* _What is required_: Search the material for the word "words" and report each line where it turns up.

--- Start of Data to use ---

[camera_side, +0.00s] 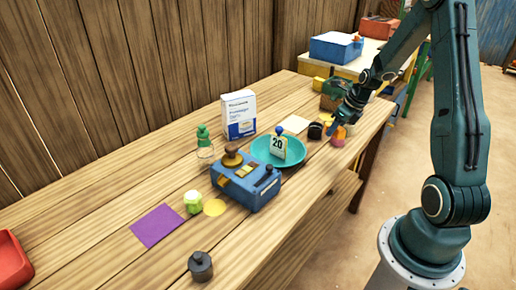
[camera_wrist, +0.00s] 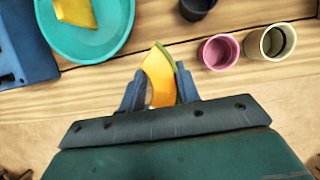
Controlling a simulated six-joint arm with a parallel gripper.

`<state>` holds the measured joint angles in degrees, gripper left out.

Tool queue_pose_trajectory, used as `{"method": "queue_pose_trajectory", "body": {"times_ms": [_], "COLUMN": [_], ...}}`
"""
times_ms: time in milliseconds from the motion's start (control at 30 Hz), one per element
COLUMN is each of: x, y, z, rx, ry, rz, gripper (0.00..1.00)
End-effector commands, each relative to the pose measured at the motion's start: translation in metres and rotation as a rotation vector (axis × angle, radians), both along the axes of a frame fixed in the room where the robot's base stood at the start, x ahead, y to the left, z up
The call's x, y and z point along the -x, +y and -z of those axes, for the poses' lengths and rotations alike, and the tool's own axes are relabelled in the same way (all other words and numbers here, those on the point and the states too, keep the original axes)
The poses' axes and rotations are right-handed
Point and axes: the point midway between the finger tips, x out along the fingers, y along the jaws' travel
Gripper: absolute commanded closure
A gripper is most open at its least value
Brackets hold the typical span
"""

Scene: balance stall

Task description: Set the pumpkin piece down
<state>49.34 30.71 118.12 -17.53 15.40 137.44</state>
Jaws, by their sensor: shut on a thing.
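My gripper (camera_wrist: 158,92) is shut on the pumpkin piece (camera_wrist: 157,72), an orange-yellow wedge with a green rind edge, which stands up between the two blue fingers. In the side view my gripper (camera_side: 334,128) is low over the right part of the wooden table, right of the teal dish (camera_side: 296,160). The piece shows there only as a small orange patch by the fingers. Whether it touches the table cannot be told. The teal dish also shows at the upper left of the wrist view (camera_wrist: 104,48), with a yellow-orange thing on it.
A blue scale (camera_side: 262,192) stands left of the dish. A card reading 20 (camera_side: 278,148) shows at the dish. A pink cup (camera_wrist: 218,52), a cream cup (camera_wrist: 270,45) and a dark round thing (camera_wrist: 197,6) are near the gripper. A white box (camera_side: 239,115) stands behind.

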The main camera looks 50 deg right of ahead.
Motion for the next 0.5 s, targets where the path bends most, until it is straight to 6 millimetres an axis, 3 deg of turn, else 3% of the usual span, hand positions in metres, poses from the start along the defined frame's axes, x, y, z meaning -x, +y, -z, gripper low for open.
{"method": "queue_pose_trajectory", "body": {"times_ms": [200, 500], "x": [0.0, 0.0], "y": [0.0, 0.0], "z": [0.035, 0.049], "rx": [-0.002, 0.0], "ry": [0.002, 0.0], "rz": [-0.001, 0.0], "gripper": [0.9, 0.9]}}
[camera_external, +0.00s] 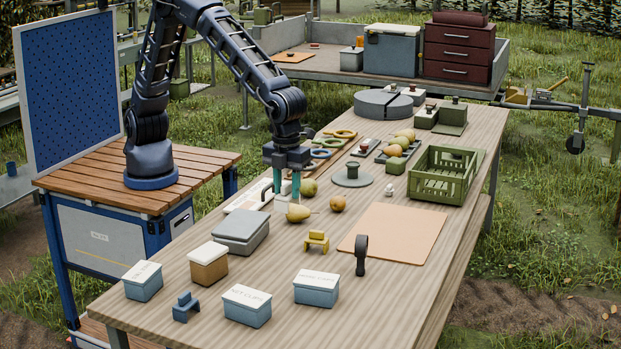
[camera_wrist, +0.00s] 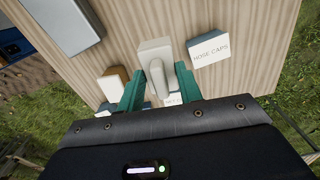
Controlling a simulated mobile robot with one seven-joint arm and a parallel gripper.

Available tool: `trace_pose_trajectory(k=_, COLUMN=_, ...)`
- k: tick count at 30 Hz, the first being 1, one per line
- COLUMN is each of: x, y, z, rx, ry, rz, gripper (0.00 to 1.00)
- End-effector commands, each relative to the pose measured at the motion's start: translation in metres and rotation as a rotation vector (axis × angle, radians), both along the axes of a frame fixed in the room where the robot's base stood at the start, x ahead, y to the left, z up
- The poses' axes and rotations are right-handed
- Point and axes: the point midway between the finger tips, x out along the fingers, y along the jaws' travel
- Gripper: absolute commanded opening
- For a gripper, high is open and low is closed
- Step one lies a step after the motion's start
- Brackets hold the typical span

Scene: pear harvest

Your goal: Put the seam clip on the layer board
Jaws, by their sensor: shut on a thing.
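My gripper (camera_external: 286,192) is over the left-middle of the table, its teal fingers pointing down. In the wrist view the fingers (camera_wrist: 160,88) are shut on a pale grey piece (camera_wrist: 154,50), which I take to be the seam clip. In the external view the fingers and a small pear largely hide this piece, so its height above the table is unclear. A flat tan board (camera_external: 405,228), which I take to be the layer board, lies bare on the table's right side, away from my gripper.
A dark upright tool (camera_external: 361,256) stands at the board's near-left edge. A yellow clip (camera_external: 316,241), a pear (camera_external: 298,213) and a round brown fruit (camera_external: 337,204) lie between gripper and board. A green crate (camera_external: 440,186) stands behind the board. Lidded boxes (camera_external: 247,306) fill the near end.

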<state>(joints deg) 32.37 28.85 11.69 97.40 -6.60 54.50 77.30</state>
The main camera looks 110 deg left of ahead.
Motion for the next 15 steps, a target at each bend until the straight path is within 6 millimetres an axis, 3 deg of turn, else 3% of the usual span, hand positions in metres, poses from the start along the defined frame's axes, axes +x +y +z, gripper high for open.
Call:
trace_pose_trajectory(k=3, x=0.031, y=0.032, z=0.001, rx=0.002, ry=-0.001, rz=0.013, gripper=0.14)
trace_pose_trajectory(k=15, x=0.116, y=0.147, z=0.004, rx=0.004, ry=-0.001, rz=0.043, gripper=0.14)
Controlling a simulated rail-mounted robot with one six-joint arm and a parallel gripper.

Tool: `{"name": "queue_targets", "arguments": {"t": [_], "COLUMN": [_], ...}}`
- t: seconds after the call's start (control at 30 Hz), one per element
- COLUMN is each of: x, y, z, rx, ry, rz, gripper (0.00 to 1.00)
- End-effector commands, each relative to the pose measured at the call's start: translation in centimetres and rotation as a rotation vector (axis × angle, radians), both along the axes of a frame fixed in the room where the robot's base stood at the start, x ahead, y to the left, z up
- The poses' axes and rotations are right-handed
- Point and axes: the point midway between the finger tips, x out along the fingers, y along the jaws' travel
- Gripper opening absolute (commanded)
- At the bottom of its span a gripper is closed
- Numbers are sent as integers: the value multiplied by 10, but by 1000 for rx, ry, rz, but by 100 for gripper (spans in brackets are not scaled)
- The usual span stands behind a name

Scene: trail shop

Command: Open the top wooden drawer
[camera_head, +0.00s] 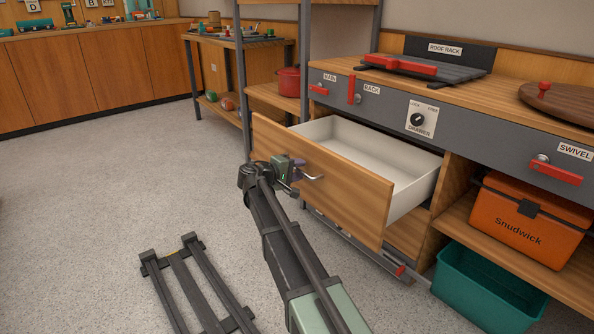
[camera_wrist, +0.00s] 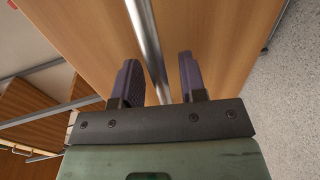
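The top wooden drawer (camera_head: 370,195) stands pulled well out of the cabinet, and its white inside (camera_head: 395,170) looks empty. Its front also fills much of the wrist view (camera_wrist: 225,40). My gripper (camera_head: 296,171) is at the drawer's metal handle (camera_head: 313,177). In the wrist view the handle bar (camera_wrist: 145,30) runs between the two purple fingers of my gripper (camera_wrist: 160,82). The fingers stand apart, with a gap visible on each side of the bar, so the gripper is around the handle and not closed on it.
A drawer lock knob (camera_head: 418,120) sits on the grey panel above the drawer. An orange Snudwick box (camera_head: 525,225) and a teal bin (camera_head: 485,290) are at right. A dark rail frame (camera_head: 190,285) lies on the floor at lower left. The floor left of the drawer is otherwise clear.

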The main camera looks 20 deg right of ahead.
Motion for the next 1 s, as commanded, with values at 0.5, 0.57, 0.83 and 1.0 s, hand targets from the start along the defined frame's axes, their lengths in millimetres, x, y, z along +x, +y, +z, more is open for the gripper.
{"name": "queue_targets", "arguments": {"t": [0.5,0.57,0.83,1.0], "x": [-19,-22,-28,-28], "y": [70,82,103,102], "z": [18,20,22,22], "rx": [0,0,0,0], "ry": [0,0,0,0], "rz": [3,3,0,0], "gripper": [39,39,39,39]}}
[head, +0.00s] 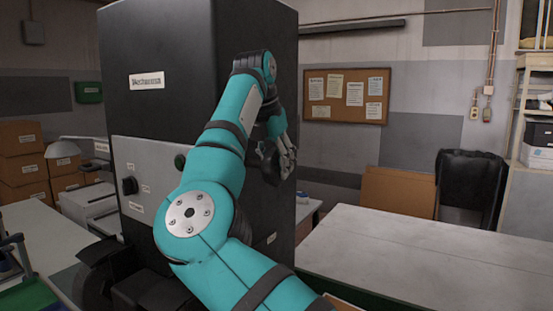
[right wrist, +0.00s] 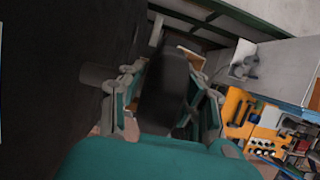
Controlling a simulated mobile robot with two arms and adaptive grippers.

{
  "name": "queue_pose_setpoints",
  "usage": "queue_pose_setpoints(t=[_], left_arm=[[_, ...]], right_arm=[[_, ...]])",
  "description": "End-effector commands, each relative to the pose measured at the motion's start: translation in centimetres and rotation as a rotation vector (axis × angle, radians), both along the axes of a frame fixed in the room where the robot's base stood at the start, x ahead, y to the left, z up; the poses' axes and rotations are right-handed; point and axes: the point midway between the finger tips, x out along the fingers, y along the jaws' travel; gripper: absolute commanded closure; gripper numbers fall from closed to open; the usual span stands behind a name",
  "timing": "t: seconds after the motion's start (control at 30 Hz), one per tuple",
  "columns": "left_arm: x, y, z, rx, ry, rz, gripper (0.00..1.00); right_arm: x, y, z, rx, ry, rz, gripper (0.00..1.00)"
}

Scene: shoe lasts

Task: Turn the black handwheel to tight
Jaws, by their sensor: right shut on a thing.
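The black handwheel (head: 267,166) sits on the right side face of the tall black machine (head: 255,35), partly hidden behind my right gripper. My right gripper (head: 285,160) is at the wheel with its fingers around part of it. In the right wrist view, the gripper (right wrist: 168,98) has one finger on each side of a dark piece of the handwheel (right wrist: 165,80) and is shut on it. The wheel's marks and how far it is turned cannot be seen. My left gripper is not in view.
The machine's front has a grey panel (head: 150,165) with a black knob (head: 130,186). A pale worktable (head: 440,250) stands at the right, its top clear. A black chair (head: 470,185) is behind it. Cardboard boxes (head: 20,150) are stacked at the left.

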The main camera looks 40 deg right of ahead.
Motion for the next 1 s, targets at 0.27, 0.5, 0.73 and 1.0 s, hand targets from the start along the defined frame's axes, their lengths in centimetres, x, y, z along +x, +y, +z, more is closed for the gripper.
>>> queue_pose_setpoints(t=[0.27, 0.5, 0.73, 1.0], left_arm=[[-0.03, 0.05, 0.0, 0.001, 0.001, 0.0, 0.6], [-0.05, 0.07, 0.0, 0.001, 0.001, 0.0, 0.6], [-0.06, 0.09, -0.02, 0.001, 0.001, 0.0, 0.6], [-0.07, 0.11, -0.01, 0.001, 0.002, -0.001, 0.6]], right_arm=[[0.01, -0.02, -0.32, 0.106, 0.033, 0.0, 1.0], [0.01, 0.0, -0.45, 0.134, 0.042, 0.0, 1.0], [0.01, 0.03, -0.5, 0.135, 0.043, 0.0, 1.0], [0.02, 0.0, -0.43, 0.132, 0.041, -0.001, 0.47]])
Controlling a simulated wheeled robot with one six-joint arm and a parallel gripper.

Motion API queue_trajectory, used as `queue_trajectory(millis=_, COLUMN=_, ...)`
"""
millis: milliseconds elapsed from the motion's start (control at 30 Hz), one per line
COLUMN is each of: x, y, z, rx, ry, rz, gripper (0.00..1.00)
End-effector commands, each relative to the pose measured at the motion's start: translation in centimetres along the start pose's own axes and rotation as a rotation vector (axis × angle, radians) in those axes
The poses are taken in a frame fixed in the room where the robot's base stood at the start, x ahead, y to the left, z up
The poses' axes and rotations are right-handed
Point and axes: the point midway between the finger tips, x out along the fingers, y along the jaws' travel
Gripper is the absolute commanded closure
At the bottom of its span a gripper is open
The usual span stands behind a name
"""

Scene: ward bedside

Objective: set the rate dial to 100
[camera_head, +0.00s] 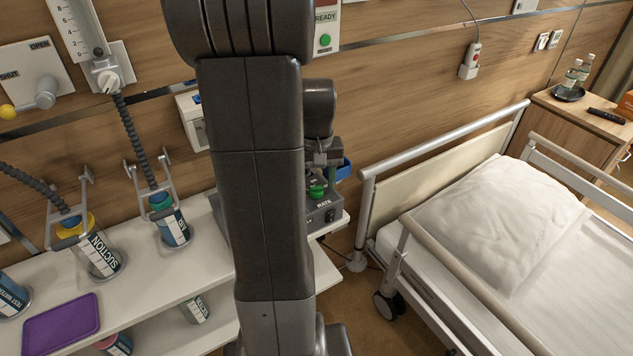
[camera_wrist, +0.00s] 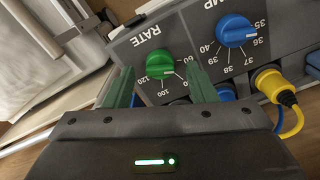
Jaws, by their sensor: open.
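In the wrist view the green rate dial (camera_wrist: 160,65) sits on a grey panel, under the word RATE. Its scale shows 60, 100 and 120. A white mark on the knob points toward the lower right, but I cannot read its exact value. My gripper (camera_wrist: 159,78) is open, with one green finger on each side of the dial in the picture. I cannot tell whether either finger touches it. In the head view the green dial (camera_head: 317,191) shows beside my arm, which hides much of the device (camera_head: 325,214).
A blue dial (camera_wrist: 235,30) with a 35 to 40 scale is right of the green one. A yellow plug (camera_wrist: 274,84) and cable sit near the right finger. A white shelf (camera_head: 190,268) holds canisters and a purple tray (camera_head: 62,323). A bed (camera_head: 480,230) stands right.

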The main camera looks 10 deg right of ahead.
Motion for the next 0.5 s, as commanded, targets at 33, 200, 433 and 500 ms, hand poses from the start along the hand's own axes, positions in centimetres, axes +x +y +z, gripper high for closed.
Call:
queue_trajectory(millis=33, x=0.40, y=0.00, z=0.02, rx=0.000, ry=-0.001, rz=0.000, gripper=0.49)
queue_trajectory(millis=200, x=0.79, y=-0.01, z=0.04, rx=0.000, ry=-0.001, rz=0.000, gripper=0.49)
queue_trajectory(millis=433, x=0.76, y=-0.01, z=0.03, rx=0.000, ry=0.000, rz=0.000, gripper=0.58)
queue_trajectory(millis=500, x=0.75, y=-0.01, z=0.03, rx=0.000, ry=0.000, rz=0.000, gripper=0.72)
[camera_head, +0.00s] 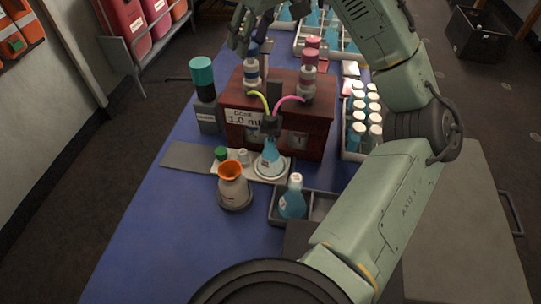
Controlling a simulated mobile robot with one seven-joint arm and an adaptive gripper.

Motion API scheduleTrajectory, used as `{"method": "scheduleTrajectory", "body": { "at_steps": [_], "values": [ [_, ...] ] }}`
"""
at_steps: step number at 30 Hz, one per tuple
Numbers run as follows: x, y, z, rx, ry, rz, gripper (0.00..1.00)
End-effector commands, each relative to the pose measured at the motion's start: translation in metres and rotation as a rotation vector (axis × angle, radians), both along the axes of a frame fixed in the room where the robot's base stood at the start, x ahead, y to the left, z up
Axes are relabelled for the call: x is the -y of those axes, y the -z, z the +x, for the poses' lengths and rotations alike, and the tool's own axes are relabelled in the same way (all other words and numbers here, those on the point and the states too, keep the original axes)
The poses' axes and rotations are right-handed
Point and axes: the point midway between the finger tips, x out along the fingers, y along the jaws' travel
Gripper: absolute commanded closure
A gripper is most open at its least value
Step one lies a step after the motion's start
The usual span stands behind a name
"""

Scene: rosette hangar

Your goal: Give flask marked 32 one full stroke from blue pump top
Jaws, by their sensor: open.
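A dark red dispenser box (315,133) labelled "DOSE 1.0 mL" stands on the blue table. On it are a pump with a blue top (251,49) at left and a pump with a pink top (310,56) at right. Yellow and pink tubes run from them to a dark nozzle. A flask with blue liquid (270,161) stands under the nozzle on a round pale plate (270,177). Another blue flask (292,204) stands in a grey tray (321,208). I cannot read 32 on either. My gripper (244,40) is open and empty, close to the blue top; whether it touches is unclear.
A teal-capped bottle (204,92) stands left of the box, an orange-rimmed jar (233,188) in front. White-capped vials fill a rack (347,146) at right, beside my arm. More racks stand behind. The table's front left (165,230) is clear.

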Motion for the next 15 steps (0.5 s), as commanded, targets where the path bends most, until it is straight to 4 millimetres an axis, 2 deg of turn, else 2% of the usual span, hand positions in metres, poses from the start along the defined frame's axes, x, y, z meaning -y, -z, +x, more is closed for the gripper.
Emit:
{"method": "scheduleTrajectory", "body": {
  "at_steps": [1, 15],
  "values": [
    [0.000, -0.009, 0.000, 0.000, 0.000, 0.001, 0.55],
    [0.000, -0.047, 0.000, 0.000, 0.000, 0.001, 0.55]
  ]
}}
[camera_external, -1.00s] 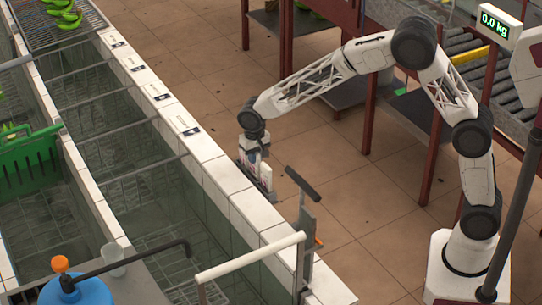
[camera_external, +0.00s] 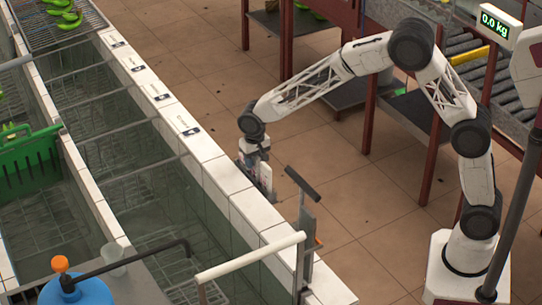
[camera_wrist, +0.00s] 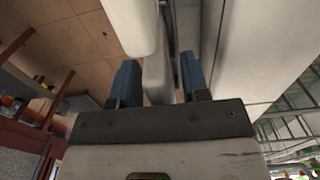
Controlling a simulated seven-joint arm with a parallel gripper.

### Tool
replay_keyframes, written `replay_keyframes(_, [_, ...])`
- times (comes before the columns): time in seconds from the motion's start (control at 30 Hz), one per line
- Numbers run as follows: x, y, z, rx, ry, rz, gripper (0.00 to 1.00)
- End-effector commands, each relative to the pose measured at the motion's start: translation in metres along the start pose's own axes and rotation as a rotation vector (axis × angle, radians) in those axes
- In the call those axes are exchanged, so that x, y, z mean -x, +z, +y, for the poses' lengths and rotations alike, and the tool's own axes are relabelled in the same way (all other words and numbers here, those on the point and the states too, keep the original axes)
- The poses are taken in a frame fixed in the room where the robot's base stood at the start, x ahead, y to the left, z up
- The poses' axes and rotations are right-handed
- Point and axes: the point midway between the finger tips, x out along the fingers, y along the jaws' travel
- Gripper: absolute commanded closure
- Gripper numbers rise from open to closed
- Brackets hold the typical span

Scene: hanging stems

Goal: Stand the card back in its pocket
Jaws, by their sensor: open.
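My gripper (camera_external: 256,176) hangs at the outer side of the white tiled tank wall, low beside its rim. In the wrist view its two blue fingers (camera_wrist: 162,82) are apart. A narrow pale piece (camera_wrist: 158,88) shows between and beyond them, with a dark slot above it; I cannot tell whether it is the card or part of the pocket. No contact with the fingers can be made out. In the external view a small white upright piece (camera_external: 266,183) shows at the gripper's lower right, partly hidden. Card and pocket cannot be told apart for certain.
The tiled wall rim (camera_external: 228,180) runs along the water tanks, with several small dark labels on it. A grey post with a dark bar (camera_external: 304,240) and a pale rail (camera_external: 250,256) stand in front. The brown floor (camera_external: 345,205) to the right is open.

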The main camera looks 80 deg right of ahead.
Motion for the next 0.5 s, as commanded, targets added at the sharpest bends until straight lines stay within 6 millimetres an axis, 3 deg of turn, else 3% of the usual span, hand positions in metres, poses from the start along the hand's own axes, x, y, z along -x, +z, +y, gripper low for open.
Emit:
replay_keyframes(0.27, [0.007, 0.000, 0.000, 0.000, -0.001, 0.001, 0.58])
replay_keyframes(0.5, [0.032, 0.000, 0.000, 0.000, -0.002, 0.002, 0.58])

--- End of Data to use ---

* _Worked solution_:
The call's x, y and z point along the -x, +y and -z of those axes, for the poses' lengths and rotations alike, and the tool's own axes are relabelled in the same way (all other words and numbers here, those on the point and the states too, keep the original axes)
Axes are relabelled for the call: x is the -y of those axes, y the -z, z the +x, for the poses' lengths and rotations alike, and the tool's own axes are relabelled in the same way (all other words and numbers here, those on the point and the states too, keep the original axes)
- In the call those axes are exchanged, so that x, y, z mean -x, +z, +y, for the poses' lengths and rotations alike, and the tool's own axes are relabelled in the same way (all other words and numbers here, those on the point and the states too, keep the original axes)

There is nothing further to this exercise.